Da indústria automobilística japonesa para a literatura. Foi esse o trajeto realizado pelo QR Code. Em seus primórdios, no ano de 1994, o novo formato foi considerado uma evolução do código de barras, sobretudo por dar mais destaque à síntese, pelo fato de ocultar aquela trilha quase infinita de números sob um grande quadrado feito de quadros menores, que se alternam com a cor de fundo do QR Code. É por isso que QR Code significa Quick Response Code (ou código de resposta rápida).
No Brasil, em 2016, o QR Code ampliou seus domínios e começou a aparecer timidamente, no rodapé dos cupons fiscais. A partir daí, esse código se alastrou e hoje serve para quase tudo. É possível converter imagens, fotos, textos escritos, URLs, sons, localizações do Google Maps. Tudo pode virar um QR Code. Além disso, esses códigos podem ser gerados e decifrados por qualquer pessoa. Não é preciso ser um especialista em TI para fazer isso! Basta uma busca rápida na Internet, usando as palavras-chave gerar QR Code, e pronto. Podemos escolher o que vamos converter, podemos definir as cores do fundo e do código, o nível de legibilidade e até a forma. Há, até mesmo, a opção de inserir logo e imagens, para aqueles que desejam gerar um QR Code totalmente personalizado.

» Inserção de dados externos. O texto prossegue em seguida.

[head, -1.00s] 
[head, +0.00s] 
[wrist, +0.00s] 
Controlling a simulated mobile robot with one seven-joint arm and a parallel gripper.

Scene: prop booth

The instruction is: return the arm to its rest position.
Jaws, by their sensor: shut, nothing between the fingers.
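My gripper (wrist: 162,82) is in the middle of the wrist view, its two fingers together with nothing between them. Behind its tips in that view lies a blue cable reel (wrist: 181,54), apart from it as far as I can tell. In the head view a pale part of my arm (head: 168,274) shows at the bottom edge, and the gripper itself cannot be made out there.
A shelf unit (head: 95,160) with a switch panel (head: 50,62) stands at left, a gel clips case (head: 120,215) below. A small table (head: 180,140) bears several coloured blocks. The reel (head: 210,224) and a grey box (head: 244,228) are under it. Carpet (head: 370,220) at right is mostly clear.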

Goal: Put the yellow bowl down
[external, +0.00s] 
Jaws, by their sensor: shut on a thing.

Com toda essa versatilidade, desde 2018 o QR Code passou a ser usado também na literatura, primeiro como intertexto e depois como texto em si. Existem narrativas literárias que interrompem a história para inserir um QR Code, o qual, por sua vez, traz um complemento ao enredo. Pode ser uma música, um poema, uma ilustração, etc., e sempre que ocorre essa interferência, o QR Code desempenha uma função secundária, mas, ainda assim, essencial ao sentido do texto que está sendo lido. Assim como as notas de rodapé e os hiperlinks, os QR Codes dão liberdade ao leitor. Aquele mais acomodado pode pular os códigos, apesar de saber que essa escolha resultará em uma interpretação ineficiente e incompleta. Entretanto, mesmo assim, alguns leitores decidem não decifrar os códigos, para não desvirtuarem a continuidade e a linearidade do processo de leitura tradicional. Felizmente, há aqueles leitores curiosos e colaborativos, que respondem positivamente ao caráter lúdico e enigmático dos QR Codes, afinal, só decifrando os códigos é possível saber do que se trata e como aquele elemento intertextual contribui com o sentido da narrativa literária.

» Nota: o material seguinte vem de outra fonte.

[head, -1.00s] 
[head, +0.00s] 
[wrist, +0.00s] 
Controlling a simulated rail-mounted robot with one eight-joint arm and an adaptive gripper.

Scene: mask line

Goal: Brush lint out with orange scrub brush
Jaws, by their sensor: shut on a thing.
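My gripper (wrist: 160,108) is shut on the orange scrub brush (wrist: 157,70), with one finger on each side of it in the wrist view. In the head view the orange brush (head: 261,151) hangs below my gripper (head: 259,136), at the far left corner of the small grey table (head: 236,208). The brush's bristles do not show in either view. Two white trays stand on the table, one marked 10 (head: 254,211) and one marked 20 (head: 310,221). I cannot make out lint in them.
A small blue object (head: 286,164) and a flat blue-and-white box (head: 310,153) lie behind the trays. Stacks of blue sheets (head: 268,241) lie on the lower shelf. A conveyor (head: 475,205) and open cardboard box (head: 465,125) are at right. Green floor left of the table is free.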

Em outra vertente, o QR Code pode disponibilizar um recurso artístico que não visa complementar a história só em determinado trecho. Em vez disso, a ideia é que a relação entre artes se estabeleça do início ao fim do livro, como mostra este exemplo, realizado pelo escritor Rodrigo Feres:
O escritor Rodrigo Feres trouxe uma novidade ao mundo dos e-books. Ele desenvolveu uma trilha sonora para ser apreciada durante a leitura do livro “Tudo o Que Não Tem Fim” [...].

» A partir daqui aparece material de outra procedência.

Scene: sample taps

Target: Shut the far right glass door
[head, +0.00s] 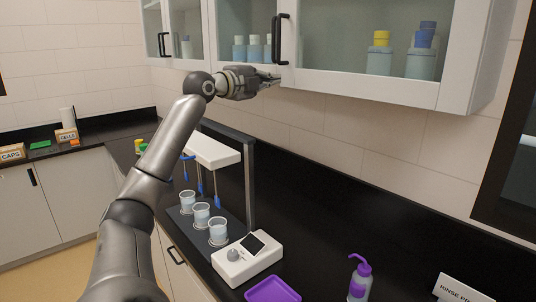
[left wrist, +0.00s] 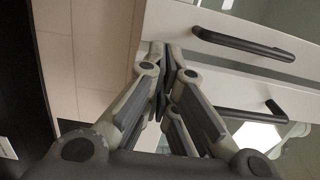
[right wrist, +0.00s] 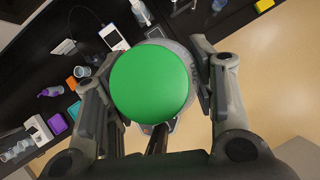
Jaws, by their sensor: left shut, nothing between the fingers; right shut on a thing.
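The far right glass door (head: 360,89) is the white-framed door on the upper wall cabinet, with a black bar handle (head: 282,40) at its left edge. It looks flush or nearly so; I cannot tell whether a small gap remains. My left gripper (head: 277,81) is shut and empty at the door's lower left corner. In the left wrist view its fingertips (left wrist: 168,50) are close to the white door frames and two black handles; contact is unclear. My right gripper (right wrist: 150,85) shows only in its wrist view, shut on a round green-topped object (right wrist: 150,83).
Blue bottles (head: 379,62) stand behind the glass. Below on the black counter are a tap stand with several cups (head: 202,213), a white device (head: 247,262), a purple tray (head: 273,290), a purple-topped wash bottle (head: 360,278) and a rinse sign (head: 463,291).

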[...] um QR Code foi inserido na orelha da publicação, permitindo que a música possa ser ouvida no celular enquanto o leitor está com a obra em mãos. (OLIVEIRA, 2021)
Nesse caso, ler o livro ouvindo a trilha sonora sugerida pelo autor faz toda a diferença, já que a música deve ser combinada ao enredo e essa associação interfere de modo decisivo no aspecto semântico. Com a música, o texto se altera e, se mudássemos a trilha sonora, teríamos, ainda, um novo texto, e outro, e mais outro — se continuássemos a variar o repertório de sons que embalassem nossa leitura.
Em outro projeto literário, o QR Code é responsável pelo peritexto, que, segundo Gerárd Genette (2009), abrange os materiais que dizem respeito ao próprio livro e que são definidos pelo editor, em conjunto com o autor. Trata-se do livro Contos de Hans Christian Andersen, organizado por Regina Drummond. A publicação “traz audiodescrição e tradução em Libras que podem ser acessadas por QR Code” (ELO EDITORA, 2021). A iniciativa é bem-vinda, porque garante a acessibilidade às pessoas cegas e surdas, além de multiplicar as mídias divulgadoras da obra.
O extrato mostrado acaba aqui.